Oh hello there half of my new, large kitchen.
Well, it's a new year, and I'm finally settled (or sort of settled, after roughly 24 hours) into a new apartment with a real kitchen, real living and dining space, but much smaller bedrooms and only one real bathroom. Life, as it goes, is all about compromises and, on occasion, sacrifices.
The past year (not to mention the past two years) has been quite the whirlwind. Moving to Israel, meeting Mr. T and getting engaged, losing both of my jobs, getting married, moving to Neve Daniel, Mr. T hitting rough professional/financial times, us struggling to get by ... and then finding an amazing job, money showing up that we were owed, an apartment popping up that perfectly suited our needs with an impending baby and a 10-year-old boy with us part-time.

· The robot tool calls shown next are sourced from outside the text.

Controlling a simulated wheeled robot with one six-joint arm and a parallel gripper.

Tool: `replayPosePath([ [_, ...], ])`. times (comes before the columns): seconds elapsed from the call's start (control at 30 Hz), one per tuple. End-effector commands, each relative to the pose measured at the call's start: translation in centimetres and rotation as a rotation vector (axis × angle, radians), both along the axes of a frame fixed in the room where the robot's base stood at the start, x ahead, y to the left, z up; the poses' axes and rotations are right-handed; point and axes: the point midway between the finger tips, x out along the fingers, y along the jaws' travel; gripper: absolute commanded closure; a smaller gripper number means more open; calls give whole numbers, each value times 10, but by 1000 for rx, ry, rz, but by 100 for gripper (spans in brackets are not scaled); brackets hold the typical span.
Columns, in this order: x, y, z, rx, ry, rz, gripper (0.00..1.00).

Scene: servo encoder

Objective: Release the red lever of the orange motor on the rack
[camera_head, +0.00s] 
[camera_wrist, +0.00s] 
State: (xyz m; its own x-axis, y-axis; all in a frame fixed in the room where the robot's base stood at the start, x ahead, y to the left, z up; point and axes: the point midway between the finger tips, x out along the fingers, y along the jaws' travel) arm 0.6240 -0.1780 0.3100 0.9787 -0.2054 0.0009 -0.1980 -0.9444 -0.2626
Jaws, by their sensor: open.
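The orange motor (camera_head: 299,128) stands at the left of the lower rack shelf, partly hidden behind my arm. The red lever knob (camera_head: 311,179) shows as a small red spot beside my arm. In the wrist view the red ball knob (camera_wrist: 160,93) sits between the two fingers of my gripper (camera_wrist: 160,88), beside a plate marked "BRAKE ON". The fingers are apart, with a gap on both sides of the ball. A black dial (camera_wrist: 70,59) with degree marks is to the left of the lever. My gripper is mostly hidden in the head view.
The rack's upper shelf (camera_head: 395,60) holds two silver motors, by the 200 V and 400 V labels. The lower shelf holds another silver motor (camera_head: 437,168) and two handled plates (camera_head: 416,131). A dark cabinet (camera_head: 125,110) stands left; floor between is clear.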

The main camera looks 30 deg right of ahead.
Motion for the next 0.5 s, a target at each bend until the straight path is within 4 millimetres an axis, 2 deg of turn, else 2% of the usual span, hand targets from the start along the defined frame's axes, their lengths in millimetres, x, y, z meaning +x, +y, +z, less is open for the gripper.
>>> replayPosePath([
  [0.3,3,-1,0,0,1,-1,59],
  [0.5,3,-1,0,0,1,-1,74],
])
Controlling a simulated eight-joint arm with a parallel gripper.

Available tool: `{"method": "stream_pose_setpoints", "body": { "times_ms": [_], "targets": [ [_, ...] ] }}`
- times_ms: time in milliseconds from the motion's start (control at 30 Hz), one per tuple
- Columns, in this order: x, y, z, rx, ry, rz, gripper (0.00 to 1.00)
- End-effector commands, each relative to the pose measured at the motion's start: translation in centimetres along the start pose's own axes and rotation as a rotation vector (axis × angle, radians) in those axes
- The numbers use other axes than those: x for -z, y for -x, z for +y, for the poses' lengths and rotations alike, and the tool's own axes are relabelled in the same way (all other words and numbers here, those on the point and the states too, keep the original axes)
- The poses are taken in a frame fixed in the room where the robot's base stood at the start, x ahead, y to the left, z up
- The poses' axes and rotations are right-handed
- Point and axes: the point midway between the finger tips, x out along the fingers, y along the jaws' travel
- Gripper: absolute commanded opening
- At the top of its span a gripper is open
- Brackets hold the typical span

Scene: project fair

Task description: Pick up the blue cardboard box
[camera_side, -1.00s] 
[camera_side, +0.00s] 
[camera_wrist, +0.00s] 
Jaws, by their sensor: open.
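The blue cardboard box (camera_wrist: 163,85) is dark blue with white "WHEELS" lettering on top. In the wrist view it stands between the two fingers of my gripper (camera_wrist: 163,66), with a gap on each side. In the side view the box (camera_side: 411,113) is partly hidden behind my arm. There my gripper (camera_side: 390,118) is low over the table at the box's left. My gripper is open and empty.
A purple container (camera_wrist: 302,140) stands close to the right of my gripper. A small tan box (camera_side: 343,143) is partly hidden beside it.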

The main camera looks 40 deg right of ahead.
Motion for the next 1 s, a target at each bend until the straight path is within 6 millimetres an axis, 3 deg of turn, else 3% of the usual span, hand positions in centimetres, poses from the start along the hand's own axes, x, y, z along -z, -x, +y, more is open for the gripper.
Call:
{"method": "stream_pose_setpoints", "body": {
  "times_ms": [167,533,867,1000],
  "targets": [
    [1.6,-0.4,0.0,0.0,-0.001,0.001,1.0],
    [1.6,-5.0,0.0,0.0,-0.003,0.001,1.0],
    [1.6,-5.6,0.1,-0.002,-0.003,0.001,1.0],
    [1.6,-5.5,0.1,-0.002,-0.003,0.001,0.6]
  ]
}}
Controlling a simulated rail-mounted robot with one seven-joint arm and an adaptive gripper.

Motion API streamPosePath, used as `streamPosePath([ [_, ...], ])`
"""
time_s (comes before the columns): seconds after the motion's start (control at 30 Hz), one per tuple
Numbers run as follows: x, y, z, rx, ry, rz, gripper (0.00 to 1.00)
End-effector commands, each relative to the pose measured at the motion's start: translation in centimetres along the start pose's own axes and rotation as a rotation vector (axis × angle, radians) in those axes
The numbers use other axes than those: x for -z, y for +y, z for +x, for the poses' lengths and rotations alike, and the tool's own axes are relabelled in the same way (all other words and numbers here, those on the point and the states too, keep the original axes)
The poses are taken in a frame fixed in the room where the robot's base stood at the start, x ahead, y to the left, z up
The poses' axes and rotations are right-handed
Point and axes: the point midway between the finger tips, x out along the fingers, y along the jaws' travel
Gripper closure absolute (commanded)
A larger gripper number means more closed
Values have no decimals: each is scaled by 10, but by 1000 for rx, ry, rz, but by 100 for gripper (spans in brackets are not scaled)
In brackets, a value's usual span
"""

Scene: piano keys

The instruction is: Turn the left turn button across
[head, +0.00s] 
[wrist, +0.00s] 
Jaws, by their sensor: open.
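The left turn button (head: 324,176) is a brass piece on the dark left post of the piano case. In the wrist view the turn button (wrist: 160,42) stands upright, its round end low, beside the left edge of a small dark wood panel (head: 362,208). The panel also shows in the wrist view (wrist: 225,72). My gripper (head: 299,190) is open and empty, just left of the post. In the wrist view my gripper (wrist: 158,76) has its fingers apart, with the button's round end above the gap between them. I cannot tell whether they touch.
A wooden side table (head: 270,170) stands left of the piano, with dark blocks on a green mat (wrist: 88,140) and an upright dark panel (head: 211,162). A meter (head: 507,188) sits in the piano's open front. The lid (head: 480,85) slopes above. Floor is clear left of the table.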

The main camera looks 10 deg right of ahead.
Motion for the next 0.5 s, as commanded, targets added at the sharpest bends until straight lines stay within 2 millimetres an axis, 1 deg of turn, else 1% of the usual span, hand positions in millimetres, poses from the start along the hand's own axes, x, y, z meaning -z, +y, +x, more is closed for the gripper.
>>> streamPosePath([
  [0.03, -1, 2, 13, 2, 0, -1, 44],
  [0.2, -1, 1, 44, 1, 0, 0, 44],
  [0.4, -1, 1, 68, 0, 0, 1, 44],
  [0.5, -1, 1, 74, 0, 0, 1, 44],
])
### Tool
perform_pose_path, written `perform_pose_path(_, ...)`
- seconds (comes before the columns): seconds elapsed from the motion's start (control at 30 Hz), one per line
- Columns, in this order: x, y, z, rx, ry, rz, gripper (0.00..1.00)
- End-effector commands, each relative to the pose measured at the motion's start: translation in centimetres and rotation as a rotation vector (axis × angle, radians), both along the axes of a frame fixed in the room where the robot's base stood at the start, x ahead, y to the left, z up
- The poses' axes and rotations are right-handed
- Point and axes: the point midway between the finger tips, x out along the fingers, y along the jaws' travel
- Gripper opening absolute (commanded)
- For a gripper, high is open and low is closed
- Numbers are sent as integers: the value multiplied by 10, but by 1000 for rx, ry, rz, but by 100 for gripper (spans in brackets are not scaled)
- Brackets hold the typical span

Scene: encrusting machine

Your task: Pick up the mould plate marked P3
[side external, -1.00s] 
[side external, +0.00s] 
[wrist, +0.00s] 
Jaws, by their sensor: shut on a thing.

It was a year of blessings and curses, in a way. And I cried a lot this year, and not just because I was pregnant for a lot of it (oh hormones).
I learned a lot about myself and what it means to daven (prayer), but not in the "I'm going to synagogue on Shabbat and reading out of the siddur (prayer book)" kind of praying. More the Chana style of praying. I like to think of it as silent but deadly: the quiet, angry moments with HaShem, coupled with the blissful, confusing moments with HaShem. I whispered myself to sleep with all of the problems and blessings on my lips, and I began every Shabbat with silent requests preceded by thank yous for all all of the beautiful things I've been gifted with -- from friends and family to parnasah and the beautiful baby I'm carrying.
After last year's immensely successful (for me) Yom Kippur, where I fasted successfully for the first time in years, I've been wondering how this Yom Kippur will be for me. I'm pregnant, and with the up and down of my blood pressure and dealing with some almost-black-out moments on days where I didn't eat or drink enough, I won't be fasting. Eating as little as possible, I don't even know if I'll make it to synagogue. It's going to be a Chana-style Yom Kippur/Shabbat experience for this gal.
What I do know is that I have all the hope in the world that 5774 will be a year of forgiveness, a consolidation of Jewish peoplehood and religion, and peace to all nations of the world. It's really all I can hope and wish for at this point. HaShem has smiled upon me in many ways, and no matter the amount of "curses" that seem to come my way, the "blessings" are abundant. It just takes a few moments for things to come into focus, sometimes.
Wishing everyone an easy fast, and g'mar chatimah tovah!